From the line containing "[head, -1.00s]" down to the last line of the listing, quote everything word for word, and nothing else, keeping pictures out.

····················

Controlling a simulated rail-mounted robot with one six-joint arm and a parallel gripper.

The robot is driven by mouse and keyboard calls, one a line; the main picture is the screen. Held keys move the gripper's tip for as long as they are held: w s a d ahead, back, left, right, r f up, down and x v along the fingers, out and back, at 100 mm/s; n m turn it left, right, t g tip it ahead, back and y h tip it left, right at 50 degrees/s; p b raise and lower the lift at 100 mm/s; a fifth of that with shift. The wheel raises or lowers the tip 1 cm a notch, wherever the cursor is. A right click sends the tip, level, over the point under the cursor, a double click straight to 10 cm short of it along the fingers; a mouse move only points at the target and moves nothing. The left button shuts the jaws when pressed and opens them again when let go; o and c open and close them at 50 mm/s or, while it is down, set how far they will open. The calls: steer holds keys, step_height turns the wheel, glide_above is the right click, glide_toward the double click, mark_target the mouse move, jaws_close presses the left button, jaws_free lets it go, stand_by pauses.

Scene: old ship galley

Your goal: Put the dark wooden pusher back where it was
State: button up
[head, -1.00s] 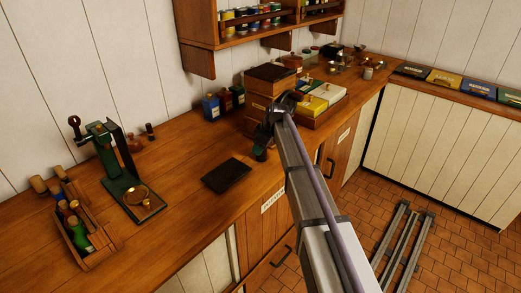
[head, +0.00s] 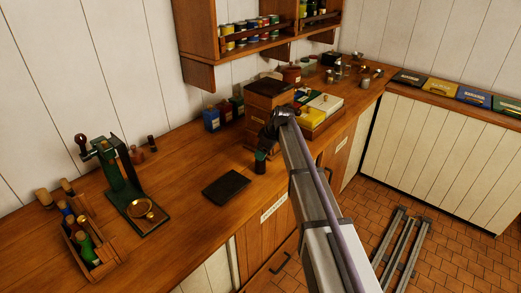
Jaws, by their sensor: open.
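My gripper (head: 266,140) is open, above the counter in front of a stacked wooden box (head: 268,98). Its fingers are small and partly hidden by my own wrist. A small dark upright piece with a greenish top (head: 260,162) shows just below the fingers; I cannot tell whether they touch it. A small dark peg (head: 151,143), which may be the dark wooden pusher, stands near the wall behind the green press (head: 122,185). A reddish-brown knobbed piece (head: 137,154) stands beside it. I cannot tell for sure which piece is the pusher.
A flat black slab (head: 226,187) lies on the counter (head: 185,215), left of my gripper. A wooden rack of bottles (head: 90,248) is at the front left. Blue and green canisters (head: 212,118) stand by the wall. A tray with yellow and white boxes (head: 318,122) is behind my arm.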

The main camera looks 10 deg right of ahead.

····················

**Output for this task:**
[head, -1.00s] 
[head, +0.00s] 
Jaws, by their sensor: open.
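My gripper (head: 266,140) is open, above the counter in front of a stacked wooden box (head: 268,98). Its fingers are small and partly hidden by my own wrist. A small dark upright piece with a greenish top (head: 260,162) shows just below the fingers; I cannot tell whether they touch it. A small dark peg (head: 151,143), which may be the dark wooden pusher, stands near the wall behind the green press (head: 122,185). A reddish-brown knobbed piece (head: 137,154) stands beside it. I cannot tell for sure which piece is the pusher.
A flat black slab (head: 226,187) lies on the counter (head: 185,215), left of my gripper. A wooden rack of bottles (head: 90,248) is at the front left. Blue and green canisters (head: 212,118) stand by the wall. A tray with yellow and white boxes (head: 318,122) is behind my arm.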

The main camera looks 10 deg right of ahead.

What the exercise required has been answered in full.